_EXERCISE DETAILS_:
Please restate, exactly as written, the lines running from the beginning of the material through the line that has "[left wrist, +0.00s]" in it.
--- start of MATERIAL PROVIDED ---
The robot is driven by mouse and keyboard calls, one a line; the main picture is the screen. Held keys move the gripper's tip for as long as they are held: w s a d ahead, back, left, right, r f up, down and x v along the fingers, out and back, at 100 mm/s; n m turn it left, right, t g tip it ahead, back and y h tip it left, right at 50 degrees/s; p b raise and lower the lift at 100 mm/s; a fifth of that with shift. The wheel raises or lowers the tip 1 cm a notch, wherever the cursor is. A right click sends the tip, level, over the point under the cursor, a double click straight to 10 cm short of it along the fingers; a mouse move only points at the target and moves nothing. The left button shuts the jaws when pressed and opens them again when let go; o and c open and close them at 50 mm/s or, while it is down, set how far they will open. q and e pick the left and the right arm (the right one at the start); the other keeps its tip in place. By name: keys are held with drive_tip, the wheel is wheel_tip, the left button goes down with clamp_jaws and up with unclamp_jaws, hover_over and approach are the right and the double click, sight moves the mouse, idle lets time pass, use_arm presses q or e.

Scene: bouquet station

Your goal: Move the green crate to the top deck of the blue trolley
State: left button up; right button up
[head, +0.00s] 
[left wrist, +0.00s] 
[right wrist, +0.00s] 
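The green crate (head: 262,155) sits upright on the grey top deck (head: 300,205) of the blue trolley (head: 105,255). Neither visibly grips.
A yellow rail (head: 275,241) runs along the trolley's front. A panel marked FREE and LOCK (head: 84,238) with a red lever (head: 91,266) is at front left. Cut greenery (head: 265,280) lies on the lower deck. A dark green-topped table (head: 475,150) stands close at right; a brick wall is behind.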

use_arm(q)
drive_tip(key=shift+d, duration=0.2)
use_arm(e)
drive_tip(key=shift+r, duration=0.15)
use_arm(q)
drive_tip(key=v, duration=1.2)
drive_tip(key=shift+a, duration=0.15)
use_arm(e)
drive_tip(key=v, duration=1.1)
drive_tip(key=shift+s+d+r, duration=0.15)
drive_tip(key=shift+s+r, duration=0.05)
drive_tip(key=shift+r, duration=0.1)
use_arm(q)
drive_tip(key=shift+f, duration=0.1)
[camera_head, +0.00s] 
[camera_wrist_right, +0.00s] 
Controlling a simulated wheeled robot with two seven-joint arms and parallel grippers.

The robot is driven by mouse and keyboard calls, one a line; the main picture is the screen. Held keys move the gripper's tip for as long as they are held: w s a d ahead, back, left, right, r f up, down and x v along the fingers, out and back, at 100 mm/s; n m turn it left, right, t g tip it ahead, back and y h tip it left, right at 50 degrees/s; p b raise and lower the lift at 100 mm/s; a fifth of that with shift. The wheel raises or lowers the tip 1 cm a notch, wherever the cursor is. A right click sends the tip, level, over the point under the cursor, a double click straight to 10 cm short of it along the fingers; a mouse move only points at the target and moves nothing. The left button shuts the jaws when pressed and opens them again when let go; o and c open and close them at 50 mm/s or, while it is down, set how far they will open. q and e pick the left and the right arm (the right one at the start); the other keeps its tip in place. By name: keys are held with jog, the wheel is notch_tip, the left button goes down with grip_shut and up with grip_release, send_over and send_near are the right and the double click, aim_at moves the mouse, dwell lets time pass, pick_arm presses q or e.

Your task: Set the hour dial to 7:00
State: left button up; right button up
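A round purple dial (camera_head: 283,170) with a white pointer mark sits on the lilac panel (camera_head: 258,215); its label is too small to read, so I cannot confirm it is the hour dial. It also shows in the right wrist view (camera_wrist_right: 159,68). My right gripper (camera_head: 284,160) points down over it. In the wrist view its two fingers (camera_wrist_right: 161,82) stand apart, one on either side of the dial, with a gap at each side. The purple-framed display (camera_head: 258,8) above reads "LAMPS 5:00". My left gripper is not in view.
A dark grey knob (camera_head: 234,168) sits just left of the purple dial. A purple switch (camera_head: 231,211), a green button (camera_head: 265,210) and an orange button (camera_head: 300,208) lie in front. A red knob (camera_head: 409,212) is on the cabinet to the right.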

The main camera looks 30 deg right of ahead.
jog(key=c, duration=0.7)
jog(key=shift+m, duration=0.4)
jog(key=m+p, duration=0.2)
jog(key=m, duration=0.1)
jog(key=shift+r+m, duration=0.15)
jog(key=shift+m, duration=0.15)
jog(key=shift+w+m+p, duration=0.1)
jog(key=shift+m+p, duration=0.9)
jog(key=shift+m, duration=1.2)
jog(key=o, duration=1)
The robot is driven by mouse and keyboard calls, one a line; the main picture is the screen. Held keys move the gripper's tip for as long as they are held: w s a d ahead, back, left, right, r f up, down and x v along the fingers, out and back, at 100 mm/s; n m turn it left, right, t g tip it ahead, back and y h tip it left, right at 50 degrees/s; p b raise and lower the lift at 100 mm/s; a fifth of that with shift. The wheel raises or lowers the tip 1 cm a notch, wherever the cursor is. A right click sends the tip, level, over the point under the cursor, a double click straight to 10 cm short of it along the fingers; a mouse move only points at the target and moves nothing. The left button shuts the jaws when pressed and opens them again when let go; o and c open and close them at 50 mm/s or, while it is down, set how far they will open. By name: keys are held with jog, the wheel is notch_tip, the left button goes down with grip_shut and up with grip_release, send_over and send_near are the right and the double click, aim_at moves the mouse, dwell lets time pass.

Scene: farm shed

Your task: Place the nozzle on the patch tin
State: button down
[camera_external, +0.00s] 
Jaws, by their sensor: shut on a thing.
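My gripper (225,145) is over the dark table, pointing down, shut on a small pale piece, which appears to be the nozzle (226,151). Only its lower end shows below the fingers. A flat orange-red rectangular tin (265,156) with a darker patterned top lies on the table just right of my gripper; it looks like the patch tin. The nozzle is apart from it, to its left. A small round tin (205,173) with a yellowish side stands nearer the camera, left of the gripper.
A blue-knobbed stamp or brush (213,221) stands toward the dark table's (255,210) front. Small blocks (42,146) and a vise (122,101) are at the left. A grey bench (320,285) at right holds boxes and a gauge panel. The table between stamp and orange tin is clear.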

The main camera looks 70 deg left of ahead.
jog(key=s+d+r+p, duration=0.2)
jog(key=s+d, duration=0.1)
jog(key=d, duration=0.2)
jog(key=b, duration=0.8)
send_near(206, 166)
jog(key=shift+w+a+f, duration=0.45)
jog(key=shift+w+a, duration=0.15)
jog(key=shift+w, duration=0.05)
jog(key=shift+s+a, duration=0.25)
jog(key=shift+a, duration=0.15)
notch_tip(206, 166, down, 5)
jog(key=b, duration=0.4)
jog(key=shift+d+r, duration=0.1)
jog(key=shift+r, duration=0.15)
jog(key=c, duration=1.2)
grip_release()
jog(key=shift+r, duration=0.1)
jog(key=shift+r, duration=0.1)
--- end of MATERIAL PROVIDED ---
_RESPONSE TO THIS TASK_:
The robot is driven by mouse and keyboard calls, one a line; the main picture is the screen. Held keys move the gripper's tip for as long as they are held: w s a d ahead, back, left, right, r f up, down and x v along the fingers, out and back, at 100 mm/s; n m turn it left, right, t g tip it ahead, back and y h tip it left, right at 50 degrees/s; p b raise and lower the lift at 100 mm/s; a fifth of that with shift. The wheel raises or lowers the tip 1 cm a notch, wherever the cursor is. A right click sends the tip, level, over the point under the cursor, a double click straight to 10 cm short of it along the fingers; a mouse move only points at the target and moves nothing. The left button shuts the jaws when pressed and opens them again when let go; o and c open and close them at 50 mm/s or, while it is down, set how far they will open. q and e pick the left and the right arm (the right one at the start); the other keeps its tip in place. By name: keys are held with drive_tip, the wheel is wheel_tip, the left button goes down with clamp_jaws and up with unclamp_jaws, hover_over and approach are the right and the double click, sight moves the mouse, idle lets time pass, use_arm presses q or e.

Scene: bouquet station

Your goal: Move the green crate to the top deck of the blue trolley
State: left button up; right button up
[head, +0.00s] 
[left wrist, +0.00s] 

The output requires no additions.